Investors fled amid fears that others wouldn't be able to fill Patel's shoes. Some also acted on ongoing worries that slower economic growth will hurt the high-yield market.
Now, investors are beginning to focus on plans outlined by the fund's new managers. "Things are starting to calm down," says new lead manager Andy Feltus. "I am spending less time talking about what happened and more on what we are going to do. Now I want to get to the point where we are doing it, rather than talking about it."
Pioneer Investment Management Inc., a unit of Milan-based UniCredito Italiano SpA (UC.MI), has tapped two with a strong record to succeed Patel. Another Pioneer offering managed by Feltus and co-manager Tracy Wright, the $1.8-billion Pioneer Global High Yield Fund, has ranked in the top 2% of its category for five years, according to Morningstar Inc.

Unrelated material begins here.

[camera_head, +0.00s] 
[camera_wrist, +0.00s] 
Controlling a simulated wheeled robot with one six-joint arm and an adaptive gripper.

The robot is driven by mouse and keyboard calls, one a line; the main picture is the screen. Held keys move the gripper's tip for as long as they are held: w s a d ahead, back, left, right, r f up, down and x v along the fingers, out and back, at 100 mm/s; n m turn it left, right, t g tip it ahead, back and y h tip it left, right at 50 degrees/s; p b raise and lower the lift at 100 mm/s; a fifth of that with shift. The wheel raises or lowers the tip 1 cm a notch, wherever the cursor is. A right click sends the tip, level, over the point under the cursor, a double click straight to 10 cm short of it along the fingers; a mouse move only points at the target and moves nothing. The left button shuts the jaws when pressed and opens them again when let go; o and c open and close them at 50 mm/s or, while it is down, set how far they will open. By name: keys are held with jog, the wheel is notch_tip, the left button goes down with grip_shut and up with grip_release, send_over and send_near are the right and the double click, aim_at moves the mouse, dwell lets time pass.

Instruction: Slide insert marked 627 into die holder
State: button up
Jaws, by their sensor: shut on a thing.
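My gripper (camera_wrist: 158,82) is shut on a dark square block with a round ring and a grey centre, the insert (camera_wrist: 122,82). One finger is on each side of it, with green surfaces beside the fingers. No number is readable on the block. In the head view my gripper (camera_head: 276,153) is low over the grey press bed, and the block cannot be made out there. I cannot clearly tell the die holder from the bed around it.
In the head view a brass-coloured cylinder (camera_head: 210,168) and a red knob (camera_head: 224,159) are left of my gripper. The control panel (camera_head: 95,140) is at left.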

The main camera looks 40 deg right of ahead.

That's quite a bit better than the larger High Yield Fund's five-year ranking in the top 36% of its category, although the smaller fund hasn't had as much time to prove its resilience through cycles, a Morningstar analysis notes.
Feltus stresses also that the fund previously run by Patel also still has the rest of its team intact, including several other fund managers, a trader and five analysts. He envisions some portfolio tweaking, but says Patel's approach will be preserved. "We think the strategy makes sense, so not that much is going to change," he says.
A key part that strategy was Patel's total return approach, meaning that she aimed for capital appreciation as well as yield. She did that in part by adding securities with equity characteristics, such as convertible bonds. Convertibles pay a fixed coupon but offer holders the option of converting them into common shares at a set price.
Currently, the High Yield fund has about 55% of its holdings in high-yield and about a fourth in convertibles.
Diversifying The Portfolio More
Under the new managers, the fund will become somewhat more diversified, Feltus says. While it has owned only about 20 individual high-yield securities, that number may about double, Feltus said. He also plans to add more triple-C bonds to the predominantly double-B portfolio.
Owning more securities, and some lower-rated ones, will lift returns without increasing risk, Feltus says. "If we diversify it a little more, it'll reduce the volatility of the fund and hopefully add a little yield."
Feltus also is adding other types of securities in modest amounts. These include some bank loans, or floating-rate issues that are based on loans made by banks to corporations that often have lower credit ratings.
The Pioneer managers also are buying a few "catastrophe bonds," or high-yield structured securities that pay a floating rate. Such issues are sold by insurance companies to lay off risk. Under their terms, repayment may be deferred or forgiven if an insurer is forced to cover the costs of a major storm or other catastrophic event.
Finally, Feltus expects to adjust the allocations in the fund a little more frequently than his predecessor. "We will be a little more flexible, more tactical, and use all the resources and ideas available to us," he says.
In the smaller global fund they have been managing, Feltus and Wright use a "value-oriented" strategy, which means looking for bonds that have fallen in price but seem to have good prospects to rebound. They've bought bonds of air carriers such as Continental Airlines (CAL) and Northwest Airlines (NWACQ) but also put 40% of the fund into non-U.S. markets such as South America and Eastern Europe.
Patel, who ran the Pioneer High Yield Fund from its inception in 1998, left Pioneer to manage money at Evergreen Investments, a unit of Charlotte, N.C.-based Wachovia Corp. (WB).
In a March 2006 interview, Patel talked about the benefits of managing a high-yield fund for total return.
"Typically, high-yield funds are oriented for high current income, Patel said then. But the sector's higher default rates and higher trading costs can erode what a fund earns in yield, she noted. "There is no way to add value to the fund over time to offset these losses unless you have some kind of capital appreciation component," she said.